Edit JAVA_HOME variable at ${HADOOP_HOME}/conf/hadoop-env.sh:

...
export JAVA_HOME=/usr/java/default
...

Edit files at master and copy for all other machines.

There is also the need to share the ssh public key from the master server to the other servers:

generate ssh key:

 ssh-keygen -t dsa -P '' -f ~/.ssh/id_dsa

remove pwd request from localhost:

 cat ~/.ssh/id_dsa.pub >>> ~/.ssh/authorized_keys

test (if no pwd is requested then it is OK):

 ssh localhost

Put the key in other machines, repeat for every machine in the cluster.
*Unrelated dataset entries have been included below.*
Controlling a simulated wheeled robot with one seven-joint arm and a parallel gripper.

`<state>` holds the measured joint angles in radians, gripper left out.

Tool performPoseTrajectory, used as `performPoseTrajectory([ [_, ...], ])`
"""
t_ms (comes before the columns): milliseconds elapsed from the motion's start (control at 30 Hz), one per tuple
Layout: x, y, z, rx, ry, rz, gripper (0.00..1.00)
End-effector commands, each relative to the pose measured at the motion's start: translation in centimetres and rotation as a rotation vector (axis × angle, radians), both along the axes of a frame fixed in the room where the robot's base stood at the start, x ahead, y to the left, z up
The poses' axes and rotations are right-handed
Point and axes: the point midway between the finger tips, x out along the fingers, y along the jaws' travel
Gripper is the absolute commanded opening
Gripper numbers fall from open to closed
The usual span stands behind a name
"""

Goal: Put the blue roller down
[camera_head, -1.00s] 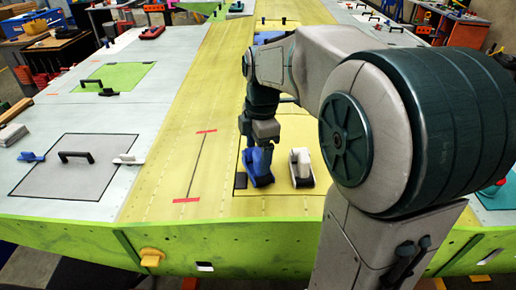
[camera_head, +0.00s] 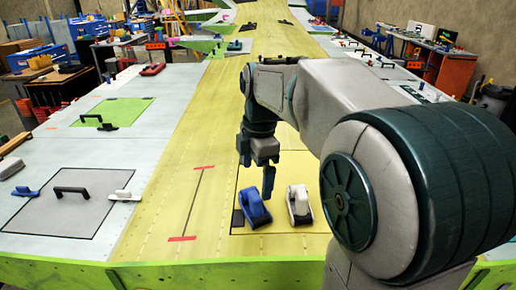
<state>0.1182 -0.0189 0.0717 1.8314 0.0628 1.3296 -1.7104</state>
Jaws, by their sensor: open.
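The blue roller (camera_head: 254,208) sits on the yellow panel, inside the dark outlined area, beside a small dark square (camera_head: 238,219). A white roller of similar shape (camera_head: 299,204) stands just to its right, apart from it. My gripper (camera_head: 256,187) is above and just behind the blue roller. It is open, and the roller appears free of its fingers. One finger shows in front of the yellow panel. The other is harder to make out.
My arm covers the right part of the panel. To the left, a grey panel (camera_head: 45,212) has a black handle (camera_head: 71,191), a blue clamp-like piece (camera_head: 25,192) and a white one (camera_head: 124,196). Bare yellow surface (camera_head: 160,215) with a red-ended line lies left of the rollers.

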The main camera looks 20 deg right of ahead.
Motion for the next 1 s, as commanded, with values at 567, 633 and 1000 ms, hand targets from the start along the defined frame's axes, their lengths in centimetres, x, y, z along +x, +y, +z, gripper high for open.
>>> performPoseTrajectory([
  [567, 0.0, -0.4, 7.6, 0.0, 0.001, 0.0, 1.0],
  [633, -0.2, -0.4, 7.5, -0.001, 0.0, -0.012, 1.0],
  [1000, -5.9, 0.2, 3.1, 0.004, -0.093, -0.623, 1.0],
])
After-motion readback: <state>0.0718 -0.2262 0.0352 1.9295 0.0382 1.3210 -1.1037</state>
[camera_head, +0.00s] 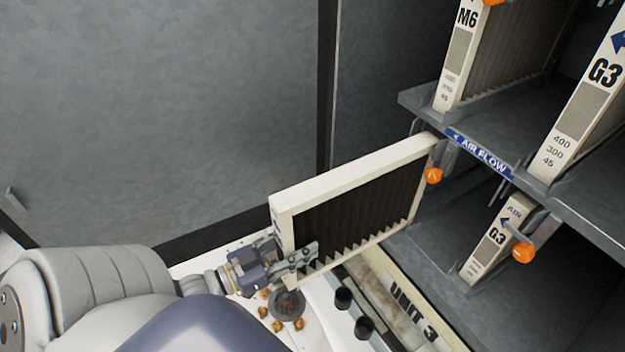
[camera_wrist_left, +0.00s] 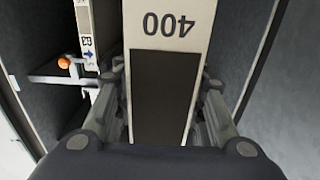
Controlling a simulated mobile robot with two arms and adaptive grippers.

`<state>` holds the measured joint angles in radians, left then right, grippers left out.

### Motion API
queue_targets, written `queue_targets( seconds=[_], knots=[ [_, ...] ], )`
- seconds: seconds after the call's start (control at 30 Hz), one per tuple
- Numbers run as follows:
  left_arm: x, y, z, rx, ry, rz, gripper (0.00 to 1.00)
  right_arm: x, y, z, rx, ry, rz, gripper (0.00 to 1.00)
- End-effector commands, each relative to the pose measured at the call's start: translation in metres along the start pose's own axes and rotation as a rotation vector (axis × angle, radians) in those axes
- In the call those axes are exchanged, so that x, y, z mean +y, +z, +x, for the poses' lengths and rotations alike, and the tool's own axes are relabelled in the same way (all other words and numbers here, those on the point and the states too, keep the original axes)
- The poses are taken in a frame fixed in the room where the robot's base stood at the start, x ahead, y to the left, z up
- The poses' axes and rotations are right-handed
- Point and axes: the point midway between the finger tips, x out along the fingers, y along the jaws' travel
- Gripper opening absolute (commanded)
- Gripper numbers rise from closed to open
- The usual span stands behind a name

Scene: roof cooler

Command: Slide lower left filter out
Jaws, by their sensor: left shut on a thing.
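The lower left filter (camera_head: 350,178) is a white-framed panel with dark pleats. In the head view most of it sticks out of the lower left slot toward me, and its far end is by the rack's edge. My left gripper (camera_head: 296,262) is shut on the near end of its frame, low down. In the left wrist view the filter's end face (camera_wrist_left: 168,28), marked 400 upside down, stands between the fingers of the left gripper (camera_wrist_left: 165,105). The right gripper is not in view.
An orange-knobbed latch (camera_head: 433,176) is beside the filter's far end. Another orange knob (camera_head: 523,252) is at the lower right G3 filter (camera_head: 490,245). Upper filters M6 (camera_head: 460,60) and G3 (camera_head: 585,105) stand on the shelf (camera_head: 420,103). A grey panel wall (camera_head: 160,110) is at the left.

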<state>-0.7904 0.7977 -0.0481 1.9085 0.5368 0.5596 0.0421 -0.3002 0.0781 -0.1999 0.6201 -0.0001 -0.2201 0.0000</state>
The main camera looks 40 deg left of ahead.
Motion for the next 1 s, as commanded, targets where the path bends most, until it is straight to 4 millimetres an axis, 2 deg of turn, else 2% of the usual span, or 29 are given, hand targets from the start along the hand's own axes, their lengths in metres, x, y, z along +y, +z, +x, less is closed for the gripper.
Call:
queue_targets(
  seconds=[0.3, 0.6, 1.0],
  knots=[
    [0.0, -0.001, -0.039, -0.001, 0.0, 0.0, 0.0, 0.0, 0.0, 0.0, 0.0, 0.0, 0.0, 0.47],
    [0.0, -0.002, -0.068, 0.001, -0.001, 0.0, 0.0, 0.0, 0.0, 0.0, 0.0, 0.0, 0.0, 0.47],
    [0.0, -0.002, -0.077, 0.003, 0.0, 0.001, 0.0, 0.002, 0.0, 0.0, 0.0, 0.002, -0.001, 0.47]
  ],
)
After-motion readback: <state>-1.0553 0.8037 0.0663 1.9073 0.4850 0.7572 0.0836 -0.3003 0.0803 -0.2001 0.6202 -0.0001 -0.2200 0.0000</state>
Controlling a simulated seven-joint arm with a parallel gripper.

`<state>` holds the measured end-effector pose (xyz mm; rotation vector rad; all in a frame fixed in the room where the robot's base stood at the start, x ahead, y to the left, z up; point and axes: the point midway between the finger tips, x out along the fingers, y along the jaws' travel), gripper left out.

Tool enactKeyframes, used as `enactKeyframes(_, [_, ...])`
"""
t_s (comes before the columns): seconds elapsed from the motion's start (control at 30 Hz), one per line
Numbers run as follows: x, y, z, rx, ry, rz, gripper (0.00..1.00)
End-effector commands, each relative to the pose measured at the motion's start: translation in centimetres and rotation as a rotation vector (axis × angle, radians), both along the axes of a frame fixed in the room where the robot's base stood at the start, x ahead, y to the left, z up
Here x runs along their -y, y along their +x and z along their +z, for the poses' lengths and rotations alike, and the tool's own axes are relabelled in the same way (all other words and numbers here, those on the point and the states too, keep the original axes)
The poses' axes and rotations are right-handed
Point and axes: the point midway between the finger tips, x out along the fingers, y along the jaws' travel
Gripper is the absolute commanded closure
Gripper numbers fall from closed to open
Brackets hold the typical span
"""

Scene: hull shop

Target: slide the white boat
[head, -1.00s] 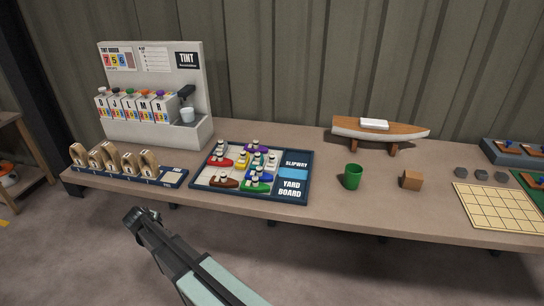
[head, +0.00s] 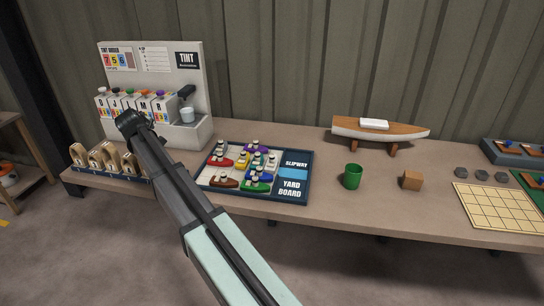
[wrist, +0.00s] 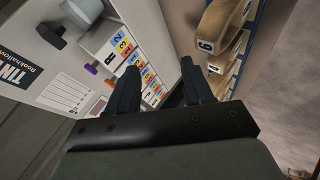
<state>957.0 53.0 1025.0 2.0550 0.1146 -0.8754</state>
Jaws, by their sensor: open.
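The yard board (head: 297,198) lies on the bench with several small boats packed on its left part, in red, yellow, purple, green, blue and brown. A whitish boat shape (head: 219,149) shows at the upper left of this group; the boats are too small to tell its hull surely from the white cabins. My gripper (head: 130,122) is open and empty, left of the board, in front of the tint stand (head: 180,65). In the wrist view my gripper (wrist: 160,82) has its fingers apart with nothing between them. The board is not in the wrist view.
Wooden numbered pieces (head: 100,157) stand in a rack below my gripper; they also show in the wrist view (wrist: 222,30). A green cup (head: 353,176), a wooden block (head: 412,180) and a large model boat (head: 380,133) stand to the right.

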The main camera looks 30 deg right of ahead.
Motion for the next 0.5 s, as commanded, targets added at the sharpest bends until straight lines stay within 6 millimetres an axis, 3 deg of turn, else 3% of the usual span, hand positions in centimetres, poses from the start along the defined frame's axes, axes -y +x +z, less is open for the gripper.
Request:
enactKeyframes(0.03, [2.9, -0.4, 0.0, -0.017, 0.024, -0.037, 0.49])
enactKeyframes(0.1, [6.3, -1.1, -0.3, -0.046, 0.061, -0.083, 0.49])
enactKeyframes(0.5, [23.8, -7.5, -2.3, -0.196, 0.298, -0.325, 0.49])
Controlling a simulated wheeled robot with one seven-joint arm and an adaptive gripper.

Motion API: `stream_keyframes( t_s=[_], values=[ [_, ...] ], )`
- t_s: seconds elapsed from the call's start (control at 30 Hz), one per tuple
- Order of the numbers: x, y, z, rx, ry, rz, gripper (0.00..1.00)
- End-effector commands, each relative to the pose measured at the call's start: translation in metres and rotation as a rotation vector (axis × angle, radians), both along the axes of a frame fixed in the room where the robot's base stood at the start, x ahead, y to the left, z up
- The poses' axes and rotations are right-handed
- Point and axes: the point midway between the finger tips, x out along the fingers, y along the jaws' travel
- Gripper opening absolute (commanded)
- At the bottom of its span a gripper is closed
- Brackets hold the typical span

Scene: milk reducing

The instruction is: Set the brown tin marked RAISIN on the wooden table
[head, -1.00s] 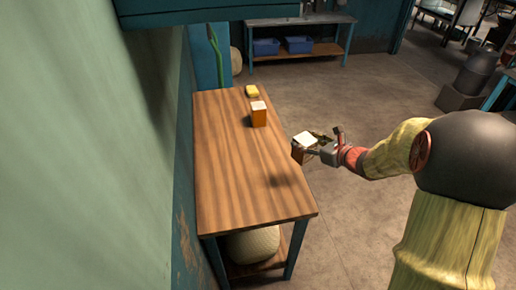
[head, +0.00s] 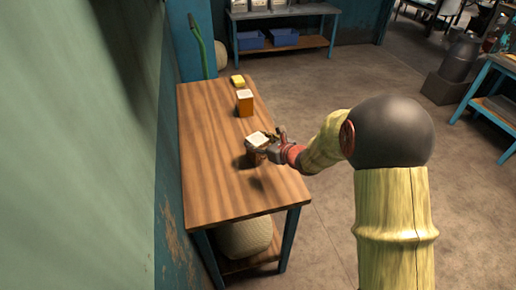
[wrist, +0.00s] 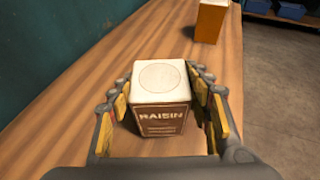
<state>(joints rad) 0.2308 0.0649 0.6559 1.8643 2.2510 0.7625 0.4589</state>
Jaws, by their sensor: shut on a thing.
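The brown tin marked RAISIN (wrist: 162,105), with a pale lid, is between the yellow-padded fingers of my gripper (wrist: 165,108) in the wrist view. In the head view the tin (head: 256,152) is upright over the right part of the wooden table (head: 215,185). My gripper (head: 262,146) is shut on it from the right. A dark shadow lies on the wood close by; whether the tin's base touches the table I cannot tell.
An orange box with a white top (head: 244,103) stands farther back on the table, and a yellow item (head: 237,81) lies behind it. A green wall (head: 80,150) borders the table's left side. The table's near half is clear.

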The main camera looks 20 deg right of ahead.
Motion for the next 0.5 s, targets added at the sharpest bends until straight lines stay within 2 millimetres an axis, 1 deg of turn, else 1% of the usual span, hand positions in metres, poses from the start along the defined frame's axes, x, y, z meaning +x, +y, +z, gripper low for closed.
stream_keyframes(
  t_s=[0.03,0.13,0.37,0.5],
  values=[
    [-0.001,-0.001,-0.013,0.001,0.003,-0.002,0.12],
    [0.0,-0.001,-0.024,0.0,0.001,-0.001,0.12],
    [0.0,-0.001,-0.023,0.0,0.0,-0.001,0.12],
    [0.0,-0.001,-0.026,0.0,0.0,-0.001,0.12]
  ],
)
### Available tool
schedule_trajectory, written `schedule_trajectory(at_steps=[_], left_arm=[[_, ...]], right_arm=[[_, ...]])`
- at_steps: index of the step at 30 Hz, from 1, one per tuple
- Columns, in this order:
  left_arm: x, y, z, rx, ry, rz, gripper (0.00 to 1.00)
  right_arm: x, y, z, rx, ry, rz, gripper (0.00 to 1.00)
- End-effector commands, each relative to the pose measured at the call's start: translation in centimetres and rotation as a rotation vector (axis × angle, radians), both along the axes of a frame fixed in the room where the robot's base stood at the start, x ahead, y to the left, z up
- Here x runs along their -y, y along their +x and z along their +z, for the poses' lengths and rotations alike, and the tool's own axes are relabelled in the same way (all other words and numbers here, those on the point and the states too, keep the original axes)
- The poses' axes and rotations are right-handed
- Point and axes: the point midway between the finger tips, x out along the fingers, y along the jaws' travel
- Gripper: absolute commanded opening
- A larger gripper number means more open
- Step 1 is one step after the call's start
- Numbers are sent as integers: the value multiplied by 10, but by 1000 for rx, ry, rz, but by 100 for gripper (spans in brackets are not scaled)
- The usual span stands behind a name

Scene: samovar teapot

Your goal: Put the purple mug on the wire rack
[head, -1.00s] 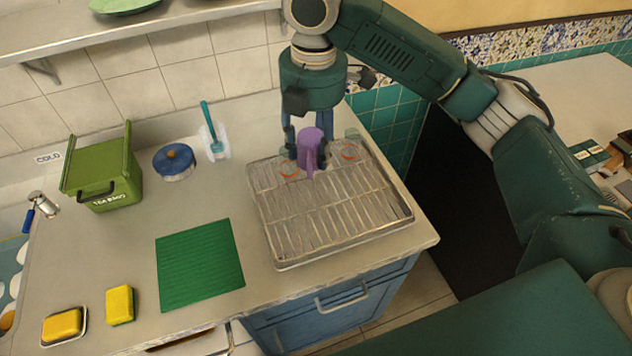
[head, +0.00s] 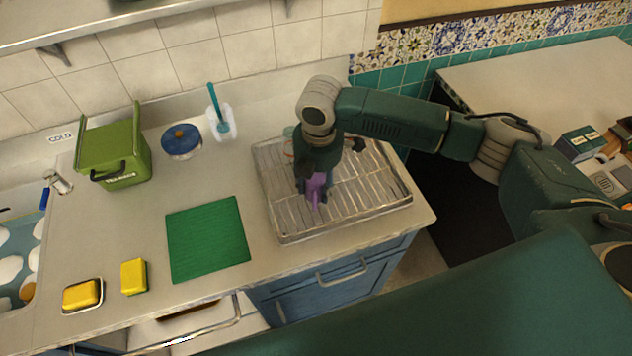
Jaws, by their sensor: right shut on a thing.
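The purple mug (head: 316,187) shows partly below my right gripper (head: 312,190), over the left-middle part of the wire rack (head: 365,203). My right gripper points down and is shut on the mug; its wrist hides the mug's upper part and most of the fingers. I cannot tell whether the mug touches the rack's wires. The wire rack sits in a shallow tray at the right end of the counter. My left gripper is not in view.
A green mat (head: 208,240), yellow sponges (head: 134,277), a green lidded bin (head: 115,150), a blue round tin (head: 181,141) and a brush in a white holder (head: 222,123) stand left of the rack. The rack's right half looks clear.

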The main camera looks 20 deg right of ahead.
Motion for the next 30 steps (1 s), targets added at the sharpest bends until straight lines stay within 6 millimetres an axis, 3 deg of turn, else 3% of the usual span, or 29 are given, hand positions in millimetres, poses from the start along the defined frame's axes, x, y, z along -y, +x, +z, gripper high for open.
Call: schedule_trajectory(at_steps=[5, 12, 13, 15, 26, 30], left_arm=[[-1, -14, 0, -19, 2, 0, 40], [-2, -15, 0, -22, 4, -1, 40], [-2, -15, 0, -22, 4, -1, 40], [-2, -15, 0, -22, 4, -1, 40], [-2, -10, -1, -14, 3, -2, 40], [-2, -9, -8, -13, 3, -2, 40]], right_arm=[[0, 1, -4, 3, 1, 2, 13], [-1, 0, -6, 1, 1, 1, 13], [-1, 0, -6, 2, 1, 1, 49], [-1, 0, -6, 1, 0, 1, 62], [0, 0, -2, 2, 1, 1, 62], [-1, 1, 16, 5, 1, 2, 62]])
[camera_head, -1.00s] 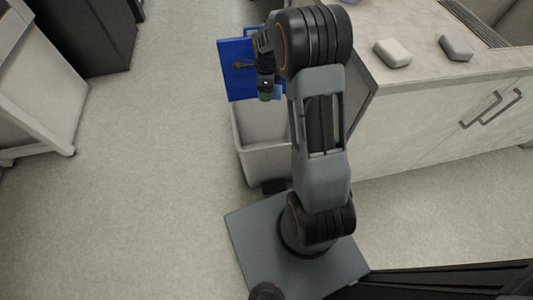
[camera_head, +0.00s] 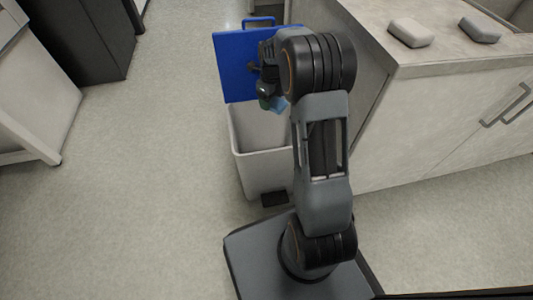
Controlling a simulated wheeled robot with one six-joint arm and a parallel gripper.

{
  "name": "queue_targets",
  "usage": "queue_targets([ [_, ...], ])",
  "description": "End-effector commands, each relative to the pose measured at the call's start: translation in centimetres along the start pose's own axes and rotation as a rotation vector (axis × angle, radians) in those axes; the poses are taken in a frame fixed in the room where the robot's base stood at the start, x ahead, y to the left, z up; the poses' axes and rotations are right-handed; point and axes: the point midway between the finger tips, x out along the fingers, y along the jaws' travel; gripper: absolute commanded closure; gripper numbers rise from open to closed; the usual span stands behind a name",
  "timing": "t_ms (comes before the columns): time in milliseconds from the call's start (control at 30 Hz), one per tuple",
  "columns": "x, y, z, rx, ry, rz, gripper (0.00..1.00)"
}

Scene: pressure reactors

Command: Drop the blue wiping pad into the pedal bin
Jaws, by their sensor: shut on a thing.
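A white pedal bin (camera_head: 258,170) stands on the floor against the counter's end. Its blue lid (camera_head: 236,70) is raised upright at the back, and its black pedal (camera_head: 274,198) shows at the front. My gripper (camera_head: 270,97) is over the bin's open mouth, in front of the lid. It is shut on the light blue wiping pad (camera_head: 279,105), of which only a small part shows. My arm hides the rest of the pad and the bin's right side.
Two grey-white pads, a left one (camera_head: 410,32) and a right one (camera_head: 480,28), lie on the counter (camera_head: 440,62) at the right. A dark cabinet (camera_head: 90,40) and a white cabinet (camera_head: 30,105) stand at the left. The floor between them and the bin is clear.

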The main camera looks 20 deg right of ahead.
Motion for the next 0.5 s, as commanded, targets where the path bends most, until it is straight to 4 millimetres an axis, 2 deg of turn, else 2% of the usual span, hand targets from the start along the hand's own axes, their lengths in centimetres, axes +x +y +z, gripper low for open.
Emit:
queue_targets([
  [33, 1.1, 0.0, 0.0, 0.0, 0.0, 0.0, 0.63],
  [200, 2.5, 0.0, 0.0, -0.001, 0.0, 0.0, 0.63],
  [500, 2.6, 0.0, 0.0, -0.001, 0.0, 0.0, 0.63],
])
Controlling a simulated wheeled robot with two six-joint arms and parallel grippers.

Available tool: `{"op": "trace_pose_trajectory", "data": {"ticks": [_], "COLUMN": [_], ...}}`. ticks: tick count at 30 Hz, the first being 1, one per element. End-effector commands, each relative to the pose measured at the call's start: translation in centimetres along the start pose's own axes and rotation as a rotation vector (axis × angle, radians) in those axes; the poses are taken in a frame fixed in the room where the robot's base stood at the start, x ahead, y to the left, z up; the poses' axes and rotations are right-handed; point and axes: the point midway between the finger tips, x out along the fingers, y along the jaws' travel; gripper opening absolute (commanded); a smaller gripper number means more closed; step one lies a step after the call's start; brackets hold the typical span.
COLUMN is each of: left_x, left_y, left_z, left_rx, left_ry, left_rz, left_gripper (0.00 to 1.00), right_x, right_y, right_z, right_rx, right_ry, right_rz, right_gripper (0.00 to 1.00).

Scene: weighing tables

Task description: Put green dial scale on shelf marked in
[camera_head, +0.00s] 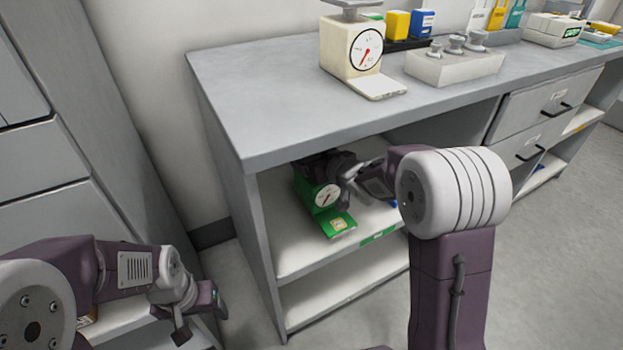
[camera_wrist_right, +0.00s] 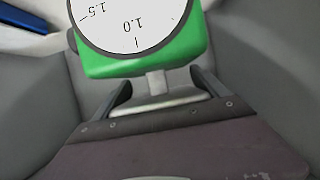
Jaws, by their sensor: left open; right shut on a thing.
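The green dial scale (camera_head: 338,220), with a white round dial, is inside the upper open shelf (camera_head: 290,240) under the grey bench. It looks upright; I cannot tell whether its base touches the board. A green label (camera_head: 378,236) is on that shelf's front edge; its writing is too small to read. My right gripper (camera_head: 345,172) is shut on the scale's top. The right wrist view shows the fingers (camera_wrist_right: 163,92) at either side of the pale post below the green body (camera_wrist_right: 150,62), seen upside down. My left gripper (camera_head: 201,318) is open and empty at the lower left.
A cream dial scale (camera_head: 348,48) and a weight block (camera_head: 455,68) stand on the bench top (camera_head: 270,90). A lower shelf (camera_head: 340,290) is bare where visible. A blue thing (camera_wrist_right: 30,18) lies near the green scale. Grey drawers (camera_head: 545,105) are at the right.

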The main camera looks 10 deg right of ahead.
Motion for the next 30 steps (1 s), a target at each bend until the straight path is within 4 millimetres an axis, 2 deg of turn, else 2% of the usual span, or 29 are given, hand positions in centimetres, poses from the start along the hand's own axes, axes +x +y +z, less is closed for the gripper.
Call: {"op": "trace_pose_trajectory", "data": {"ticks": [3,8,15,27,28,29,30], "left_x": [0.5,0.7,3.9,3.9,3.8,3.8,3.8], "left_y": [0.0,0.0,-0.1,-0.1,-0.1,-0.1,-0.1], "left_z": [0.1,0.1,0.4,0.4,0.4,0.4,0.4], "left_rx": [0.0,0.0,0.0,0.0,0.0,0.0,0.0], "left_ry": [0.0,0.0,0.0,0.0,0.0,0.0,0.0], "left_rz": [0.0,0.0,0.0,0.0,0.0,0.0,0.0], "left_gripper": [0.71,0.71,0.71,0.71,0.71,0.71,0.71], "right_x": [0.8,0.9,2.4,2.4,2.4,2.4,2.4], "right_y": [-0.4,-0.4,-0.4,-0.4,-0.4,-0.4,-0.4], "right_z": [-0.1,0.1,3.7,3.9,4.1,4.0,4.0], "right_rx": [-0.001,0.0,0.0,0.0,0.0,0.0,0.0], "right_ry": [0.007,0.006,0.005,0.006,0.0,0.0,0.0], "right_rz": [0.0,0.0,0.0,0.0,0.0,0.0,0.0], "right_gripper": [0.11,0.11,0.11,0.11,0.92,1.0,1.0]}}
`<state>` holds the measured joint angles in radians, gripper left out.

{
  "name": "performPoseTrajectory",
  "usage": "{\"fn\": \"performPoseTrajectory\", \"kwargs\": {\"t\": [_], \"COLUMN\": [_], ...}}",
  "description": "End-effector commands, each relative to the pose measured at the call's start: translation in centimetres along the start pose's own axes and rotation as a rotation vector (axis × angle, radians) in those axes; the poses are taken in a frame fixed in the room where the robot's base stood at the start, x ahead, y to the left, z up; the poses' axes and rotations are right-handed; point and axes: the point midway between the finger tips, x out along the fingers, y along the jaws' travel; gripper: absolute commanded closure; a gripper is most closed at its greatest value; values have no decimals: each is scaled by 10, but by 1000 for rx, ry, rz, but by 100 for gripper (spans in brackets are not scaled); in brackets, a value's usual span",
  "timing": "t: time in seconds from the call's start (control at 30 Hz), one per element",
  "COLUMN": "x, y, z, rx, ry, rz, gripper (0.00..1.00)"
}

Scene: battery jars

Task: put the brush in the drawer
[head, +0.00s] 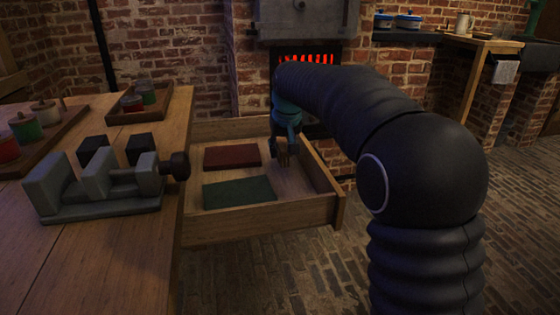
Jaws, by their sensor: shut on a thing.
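The wooden drawer (325,208) is pulled open at the right side of the workbench. A dark red mat (231,156) and a dark green mat (238,193) lie flat on its floor. My gripper (284,155) points down over the right part of the drawer, to the right of the red mat. It is shut on a small brownish thing, which I take to be the brush; it is dark and mostly hidden by the fingers. I cannot tell whether it touches the drawer floor. No other brush shows.
On the workbench (120,255) stand a grey vise (110,190), two black blocks and two wooden trays of jars. A stove with a glowing grate (308,59) is behind my arm. The drawer floor's front right is bare.

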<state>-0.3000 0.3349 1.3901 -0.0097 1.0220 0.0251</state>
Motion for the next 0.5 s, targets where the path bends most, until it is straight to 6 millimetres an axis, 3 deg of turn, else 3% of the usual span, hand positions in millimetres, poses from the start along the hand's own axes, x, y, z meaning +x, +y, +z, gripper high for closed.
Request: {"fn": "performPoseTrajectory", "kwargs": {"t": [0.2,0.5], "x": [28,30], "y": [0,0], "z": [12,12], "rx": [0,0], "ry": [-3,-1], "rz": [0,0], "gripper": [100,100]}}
ssh-copy-id -i ~/.ssh/id_dsa.pub user@server1.example.com

Create directories configured in the hadoop-site.xml:

mkdir -p /hadooptemp/dfs/datanode
mkdir -p /hadooptemp/dfs/datanode/
mkdir -p /hadooptemp/mapred/system/
mkdir -p /hadooptemp/mapred/local/

Format the HDFS (attention the y is capitalized):

${HADOOP_HOME}/bin/hadoop namenode -format

Note: If format is aborted then remove directories and format it again (directories from hadoop-site.xml):

rm -rf /hadooptemp/dfs/namenode/*
rm -rf /hadooptemp/dfs/datanode/*
rm -rf /hadooptemp/mapred/system/*
rm -rf /hadooptemp/mapred/local/*

Using Hadoop

Start the Hadoop daemons in all machines from the Hadoop cluster:

${HADOOP_HOME}/bin/start-all.sh

See if the services started OK:

NameNode http://master.example.com:50070/
JobTracker http://master.example.com:50030/

Stop the Hadoop deamons:

${HADOOP_HOME}/bin/stop-all.sh

Operating system changes

Change the limits for the number of open files

There is a need to change some parameters for the servers. Because the Hadoop system opens a large number of files there is a need to add 2 lines to the file /etc/security/limits.conf:

...
* hard nofile 65000
* soft nofile 30000
...

Set the default charset in the machines

Change variable LANG in file /etc/sysconfig/i18n:

LANG="pt_PT.ISO-8859-1"
...

Install search system

Requirements

Install apache tomcat 5.5.25 http://archive.apache.org/dist/tomcat/tomcat-5/v5.5.25/bin/apache-tomcat-5.5.25.tar.gz
Get the compilation result of Hadoop 0.14.4 instructions in Compile
The files are going to be called, for simplification purposes:
- nutchwax.jar: pwa-technologies/PwaArchive-access/projects/nutchwax/nutchwax-job/target/nutchwax-job-0.11.0-SNAPSHOT.jar
- nutchwax.war: pwa-technologies/PwaArchive-access/projects/nutchwax/nutchwax-webapp/target/nutchwax-webapp-0.11.0-SNAPSHOT.war
- wayback.war: pwa-technologies/PwaArchive-access/projects/wayback/wayback-webapp/target/wayback-1.2.1.war
- pwalucene.jar: pwa-technologies/PwaLucene/target/pwalucene-1.0.0-SNAPSHOT.jar

Install tomcat

To install and configure tomcat this documentation should be followed.
Untar the file to /opt/searcher/apache-tomcat-5.5.25 tar -zxf apache-tomcat-5.5.25.tar.gz
Configure a environment variable for the Catalina home % export CATALINA_HOME=/opt/searcher/apache-tomcat-5.5.25

Configure nutchwax Web application

Copy the file nutchwax.war to ${CATALINA_HOME}/webapps/

Set ${CATALINA_HOME}/webapps/nutchwax/WEB-INF/classes/hadoop-site.xml with:

<name>searcher.dir</name>
<value>/opt/searcher/scripts</value>
...
<name>wax.host</name>
<value>example.com:8080/wayback/wayback</value>

Where the directory of the searcher.dir /opt/searcher/scripts should have a file named search-servers.txt that defines where the nutch servers are running:

  example.com 21111
  example.com 21112

The property wax.host should have the host with the wayback configuration that is open to the world.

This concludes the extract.